The art of ethos, or decent characterization, is a tricky concept to capture in any film genre, and especially in teen films. Yet, Tina Fey manages to make the most ridiculous of characters have something real beyond the shiny lip-gloss and short shorts. Cady, the female protagonist goes beyond what the normal audience would expect from her. Although Cady does become attractive in terms set by the social movie standard and, yes, does get the guy (though not still the end), she does not fulfill the standard “Cinderella” byline, transforming from “ugly ducking to swan.” Instead, Cady is by all means the exotic beauty, until she inadvertently gets pulled in the mean glamour of the plastics, to which the resolution is painfully reached when she realizes that her shallow behavior and popularity were meaningless, and she reverts to her own intelligence and originality, winning and sharing her Prom Queen crown and dancing with the not-so-bad Prince Charming in a Mathletes Jacket. Also, Cady’s companion, Janis, who does fill the introverted, arty role, is not just not a character, she is an ally, a wisecracking ambassador who attracts the greatest empathy by being a victim of bullying herself, and breaks her set stereotype by not breaking her eccentricity or dating the “hot guy” or “best friend,” but another eccentric. Moreover, the antagonists of Mean Girls, while fulfilling the militaristic Queen Bees of the high school, have differences and inadequacies that ruin the “perfect villain” stereotype. Yes, they are popular, hated, and wear skimpy clothes, but they are not entirely evil; Gretchen is snobbishly rich, yet highly insecure, Karen is the dumb blond, but not overly spiteful, and Regina, upon Cady’s interference, is subjected to the same isolation and rejection from the student body as she had inflected on others, not to mention getting hit by a bus. In the end, their dominating positions are broken, as they go into diverging cliques where their talents are appreciated in ways that don’t intimidate or allow them to dominate over others.

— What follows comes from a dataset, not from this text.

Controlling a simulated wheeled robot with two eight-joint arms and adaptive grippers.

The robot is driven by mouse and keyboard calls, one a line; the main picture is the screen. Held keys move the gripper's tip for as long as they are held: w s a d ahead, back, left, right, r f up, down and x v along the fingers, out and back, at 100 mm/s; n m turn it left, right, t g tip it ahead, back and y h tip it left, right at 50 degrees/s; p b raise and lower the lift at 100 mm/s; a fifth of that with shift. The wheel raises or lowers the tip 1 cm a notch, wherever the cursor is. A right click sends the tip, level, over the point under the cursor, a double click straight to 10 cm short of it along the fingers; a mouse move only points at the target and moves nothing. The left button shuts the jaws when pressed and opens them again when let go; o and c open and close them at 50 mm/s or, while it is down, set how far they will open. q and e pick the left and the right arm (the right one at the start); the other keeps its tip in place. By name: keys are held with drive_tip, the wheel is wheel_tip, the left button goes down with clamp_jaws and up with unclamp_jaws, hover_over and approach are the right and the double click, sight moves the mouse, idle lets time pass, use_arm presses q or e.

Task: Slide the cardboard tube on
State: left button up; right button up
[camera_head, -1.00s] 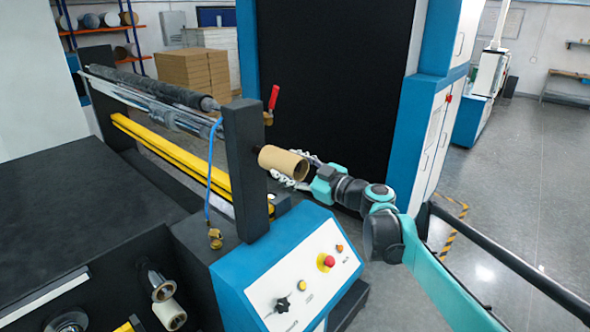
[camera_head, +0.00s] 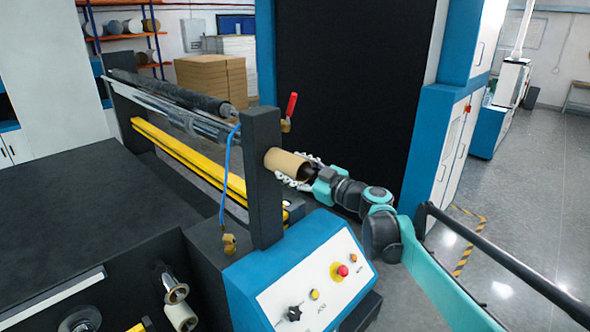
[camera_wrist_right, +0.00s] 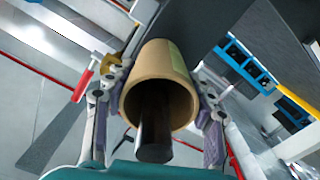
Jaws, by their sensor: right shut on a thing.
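The brown cardboard tube (camera_head: 284,162) is beside the machine's dark upright post (camera_head: 263,185), its far end close to or against the post. Whether they touch is hidden. My right gripper (camera_head: 303,174) is shut on the tube from the right. In the right wrist view, its fingers (camera_wrist_right: 158,108) lie on both sides of the tube (camera_wrist_right: 160,62). A dark shaft (camera_wrist_right: 155,135) runs inside the tube, and its end sticks out of the tube's open end toward the wrist. The tube is around the shaft. My left gripper is not in view.
A red-handled lever (camera_head: 290,107) stands behind the post. A blue hose (camera_head: 226,170) hangs on the post's other side. The control panel (camera_head: 318,285) with knobs and a red button lies below the tube. A dark rail (camera_head: 500,255) crosses at the right.

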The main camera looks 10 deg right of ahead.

Throwing the sweet Cady into the den of lions, playing a character you instantly sympathize for and, who like most of the audience has been exposed to social abuse and torment, created the fresh and interesting prospective of a teenager who had never before been subjected to the evils of High School, and suddenly thrown in the waters. Nevertheless, Cady adds a sense of refreshing humor to the classic genre with the malapropos comments she throws around, ignorant of slang, popular culture, or standard codes of behavior. Irony becomes a central element to the entertainment of Mean Girls, as comically seen when Cady unsuccessfully attempts to make friends by addressing a group of African American students in an African dialect, or not understanding that the meaning of “Shut Up,” not does actually mean shut up. The irony seems to add profundity to the film as the heroine enters “ a fall from grace,” and does not even realize it herself, until someone alerts her of her own cruelty. “I know it may look like I was being like a b****, but that's only because I was acting like a b****. “
Fey subtly adds depth to the teen movie, by dispersing psychology in manners that reflect Dr. Solomon Asch’s conformity experiments in manner people easily comprehend. “In most cases [people], while they knew the rest of the group was wrong, did not want to risk facing ridicule… these reasons suggest that conformity can be influenced… by a need to fit in.” For those who ever experienced formal secondary education, peer-pressure and social anxiety syndromes are not uncommon things, and prone to make the most stalwart Holden Caulfield, subvert into one’s own uncertainties and flaws.
In what should be a plotline where the geeky girl becomes beautiful and lives happily ever after (or as ever as high school gets) with the Prince Charming of her dreams, usually of the jock-ish variety, Mean Girls is not. Instead, the film uses a traditional “fall from grace” plotline in which the common hero, or heroine in this case, strays from the path of virtue, and falls in league with the devils, or Plastics, becoming the very enemy she had originally detested; an also common occurrence as seen with Peer Pressure and social conformity. Avoiding the sickening twist of the topsy-turvy as the heroine loses her individuality, Cady actually learns the error of her pettiness and is able to regain her original distinctive personality by doing the reformative thing of redeeming and apologizing for her mistakes, a lesson that is not half-bad for any audience. Furthermore, the film, its creator and characters, uses a variety of rhetoric techniques, with Fey as the propos-teacher-mentor who is able to stand outside the standard teen movie typecasts, by understanding and reflecting the manipulative mechanisms and deviations of high school, into a satirized manner that is enjoyed by teenagers and adults.